Instructions for the task
Pull out every line containing the string "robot".

[BEGIN]

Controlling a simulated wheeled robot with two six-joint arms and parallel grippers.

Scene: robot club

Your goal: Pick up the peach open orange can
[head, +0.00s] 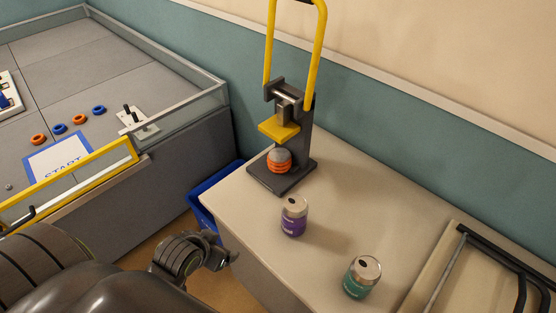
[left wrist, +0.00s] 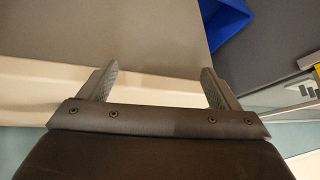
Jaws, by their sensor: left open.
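No can that is plainly peach shows. A short, squat orange ribbed piece with a grey top (head: 279,160) sits on the base of the black and yellow lever press; it may be a crushed can. A purple can (head: 293,217) with an opening in its top stands upright on the table. A green can (head: 362,278) stands upright further right, its top also open. My left gripper (head: 226,258) is beside the table's left edge, apart from the cans. In the left wrist view its fingers (left wrist: 158,75) are spread with nothing between them. My right gripper is not in view.
The beige table (head: 340,190) has free room around the cans. The tall lever press (head: 290,115) stands at its back. A black frame (head: 500,255) lies at right. A blue bin (head: 203,212) is beside the table. A walled game field (head: 75,85) fills the left.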

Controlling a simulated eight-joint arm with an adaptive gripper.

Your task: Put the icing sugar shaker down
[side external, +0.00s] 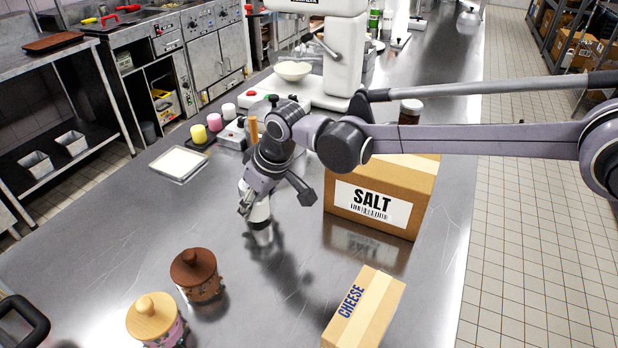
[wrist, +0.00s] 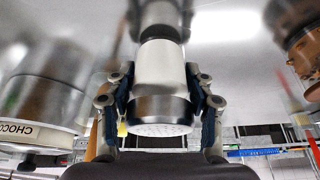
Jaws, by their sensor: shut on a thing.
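The icing sugar shaker (side external: 260,211) has a white body. In the wrist view the shaker (wrist: 160,66) shows a metal rim and a perforated silver end. My gripper (side external: 249,199) is shut on it, and in the wrist view the fingers of my gripper (wrist: 163,100) press on both sides of its body. In the side view the shaker is roughly upright, low over the steel counter (side external: 130,230), with its reflection just below. I cannot tell whether its base touches the counter. My fingers partly hide it in the side view.
A SALT carton (side external: 385,195) stands to the right and a CHEESE box (side external: 363,308) at front right. Two lidded jars, one brown-lidded (side external: 199,276) and one tan-lidded (side external: 155,320), stand at front left. A white tray (side external: 179,164) lies behind left. Counter around the shaker is clear.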

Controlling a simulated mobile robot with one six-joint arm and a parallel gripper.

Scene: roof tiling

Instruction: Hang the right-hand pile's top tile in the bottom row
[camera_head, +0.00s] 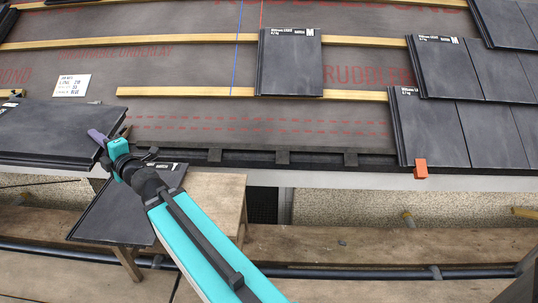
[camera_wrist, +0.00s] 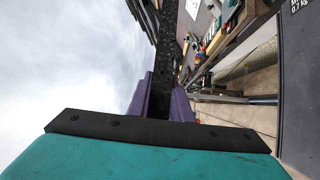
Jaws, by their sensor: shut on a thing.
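My gripper (camera_head: 100,139), with purple fingers, is shut on the edge of a dark slate-grey tile (camera_head: 50,128) at the left of the head view. The tile is held raised and roughly flat. In the wrist view the fingers (camera_wrist: 168,98) close on a dark speckled edge of the held tile (camera_wrist: 168,45).
A single tile (camera_head: 290,65) hangs higher up, between wooden battens (camera_head: 175,91). A white card (camera_head: 72,85) lies on the underlay at the left. Scaffold planks (camera_head: 370,243) run below the eaves.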

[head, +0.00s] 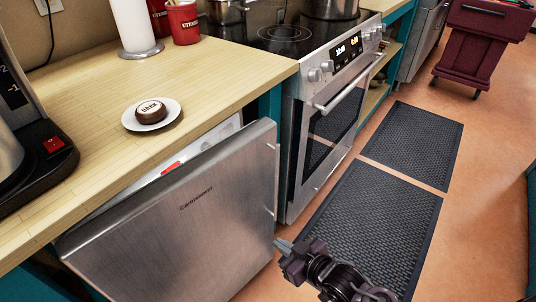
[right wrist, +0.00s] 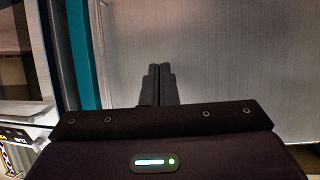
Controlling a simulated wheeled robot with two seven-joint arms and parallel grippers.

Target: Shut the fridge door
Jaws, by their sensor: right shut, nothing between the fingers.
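The fridge door (head: 190,225) is a brushed steel panel with a small dark label, under the wooden counter. It stands ajar, with a gap behind its top edge where a white inner part and a red spot show. In the right wrist view the door (right wrist: 240,60) fills the upper right as a pale steel surface. My right gripper (head: 279,244) is shut and empty, close to the door's lower right edge; whether it touches is unclear. Its fingers (right wrist: 158,84) point up toward the steel in the right wrist view. My left gripper is not in view.
The counter (head: 85,100) above holds a plate (head: 136,123) with a round brown cake and a coffee machine (head: 30,150). An oven (head: 330,120) stands right of the door, beyond a teal panel. Dark mats (head: 375,225) lie on the open floor. A maroon cart (head: 488,40) stands farther back.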

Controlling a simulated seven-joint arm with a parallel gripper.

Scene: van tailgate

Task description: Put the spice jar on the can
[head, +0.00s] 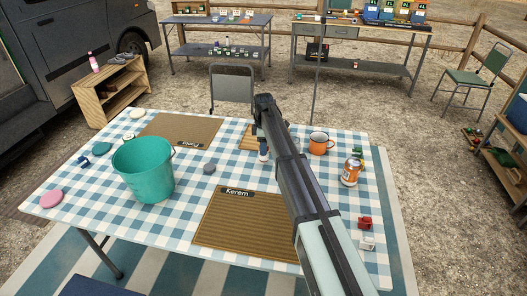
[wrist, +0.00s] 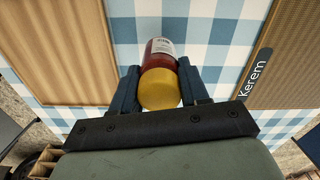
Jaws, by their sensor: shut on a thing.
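The spice jar (wrist: 160,82), with a yellow lid, dark red contents and a white label, is between the fingers of my gripper (wrist: 160,88) in the wrist view. My gripper is shut on it. In the head view my gripper (head: 263,148) is over the table's middle, and my arm hides most of the jar. I cannot tell whether the jar touches the table. The can (head: 351,172), orange with a silver top, stands upright on the table at the right, apart from my gripper.
A teal bucket (head: 143,170) stands at the left. The Kerem mat (head: 238,225) is at the front. Red (head: 365,222) and white (head: 367,243) small items lie front right.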

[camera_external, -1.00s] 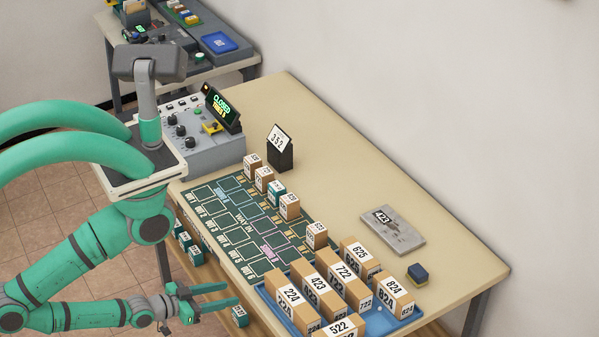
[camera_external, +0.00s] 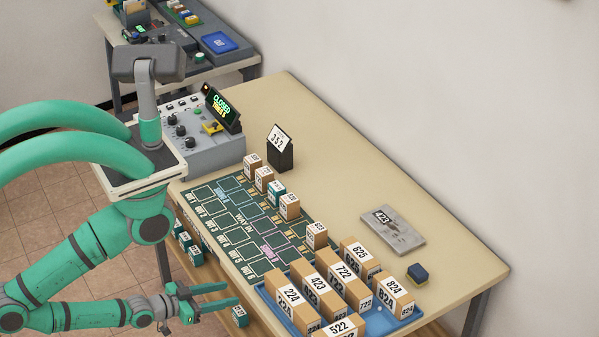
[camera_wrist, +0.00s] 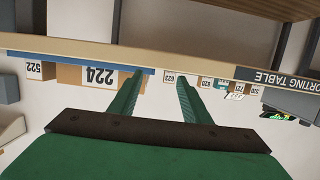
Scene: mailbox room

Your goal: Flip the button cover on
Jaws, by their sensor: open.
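My gripper (camera_external: 233,294) is open and empty beside the table's front edge, well away from the console. In the wrist view my two green fingers (camera_wrist: 157,85) are apart with nothing between them. The console shows only partly at the right edge of that view.
A blue tray (camera_external: 272,302) with several numbered boxes stands at the near right. Small boxes (camera_external: 290,206) stand on the dark green mat (camera_external: 205,197).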

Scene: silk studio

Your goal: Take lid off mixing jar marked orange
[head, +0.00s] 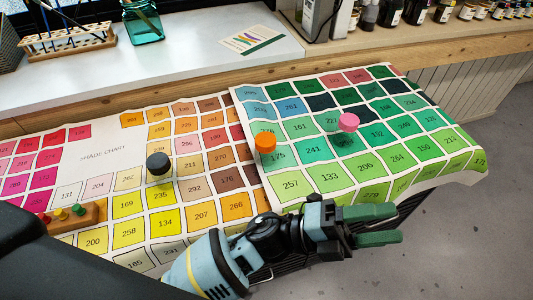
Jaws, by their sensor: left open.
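An orange round lid (265,141) shows in the head view, left of centre on the shade chart. The jar body under it is hard to make out. A pink lid (348,121) is to its right and a dark grey lid (158,163) to its left. My left gripper (398,223) is at the lower right, near the chart's front edge, its green fingers apart and pointing right with nothing between them. It is to the right and nearer than the orange lid, clear of it. My right gripper is not in view.
Colour shade charts (90,172) cover the work surface. A wooden block with coloured pegs (75,217) lies at the lower left. Behind stand a brush rack (68,42), a teal glass jar (143,22) and several bottles (418,10). Open floor (470,240) lies to the right.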

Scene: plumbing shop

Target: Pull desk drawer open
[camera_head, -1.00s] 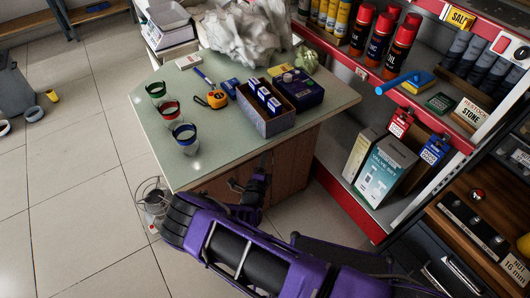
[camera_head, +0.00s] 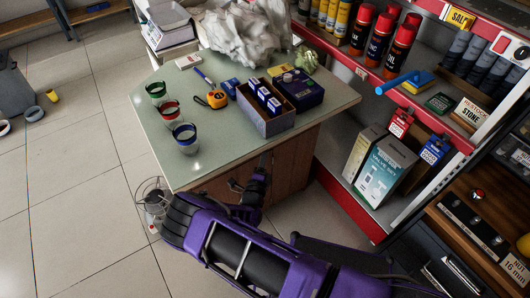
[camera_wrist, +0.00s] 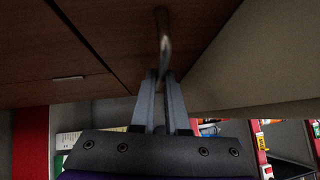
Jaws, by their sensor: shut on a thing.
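The desk (camera_head: 215,140) has a pale green top and brown wooden front panels (camera_head: 285,165). In the wrist view, the dark brown drawer front (camera_wrist: 110,30) fills the upper part. A thin metal handle (camera_wrist: 163,40) sticks out from it. My gripper (camera_wrist: 161,78) is shut on this handle, with both fingertips at its lower end. In the head view my gripper (camera_head: 245,183) is at the desk front, below the top's edge, and is partly hidden by my arm. Whether the drawer stands out from the desk is hard to tell.
Several cups, a tape measure (camera_head: 217,99) and a box of small packets (camera_head: 265,120) stand on the desk. A red-edged shelf (camera_head: 345,205) is close on the right. A wire-guarded object (camera_head: 152,203) is on the floor at left.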

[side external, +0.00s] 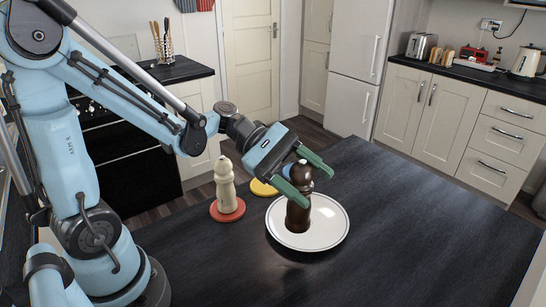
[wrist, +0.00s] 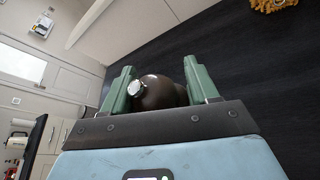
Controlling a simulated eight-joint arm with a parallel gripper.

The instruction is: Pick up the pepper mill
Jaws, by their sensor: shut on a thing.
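The pepper mill (side external: 298,215) is dark brown with a small metal knob on top. In the side view it is upright, over or on a white plate (side external: 331,237); I cannot tell whether its base touches the plate. My gripper (side external: 304,183) is shut on the upper part of the mill, with its green fingers on either side. In the wrist view the mill's rounded top (wrist: 158,92) with its silver knob shows between the two fingers (wrist: 160,88). The lower body is hidden there.
A cream mill (side external: 225,185) stands on a red coaster (side external: 227,212) to the left of the plate. A yellow coaster (side external: 264,188) lies behind the plate. The dark worktop (side external: 420,240) is clear to the right and front.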

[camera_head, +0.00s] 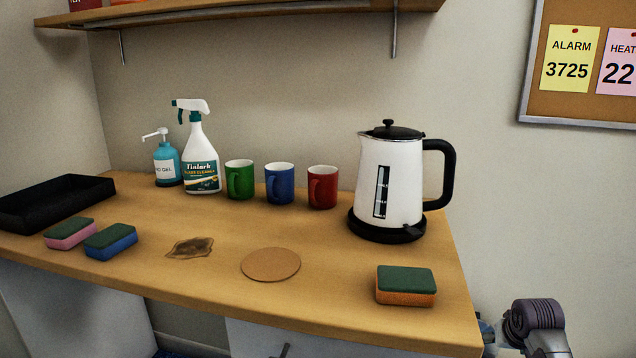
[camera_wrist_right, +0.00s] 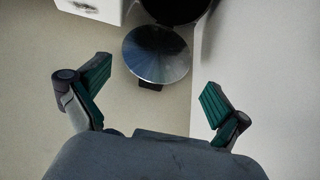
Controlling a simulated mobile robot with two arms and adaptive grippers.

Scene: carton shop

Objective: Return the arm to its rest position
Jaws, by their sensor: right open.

[END]

Response to this task
Controlling a simulated wheeled robot with two six-joint arms and parallel grippers.
Scene: robot club
Controlling a simulated mobile robot with one six-joint arm and a parallel gripper.
Controlling a simulated wheeled robot with two seven-joint arms and parallel grippers.
Controlling a simulated mobile robot with two arms and adaptive grippers.

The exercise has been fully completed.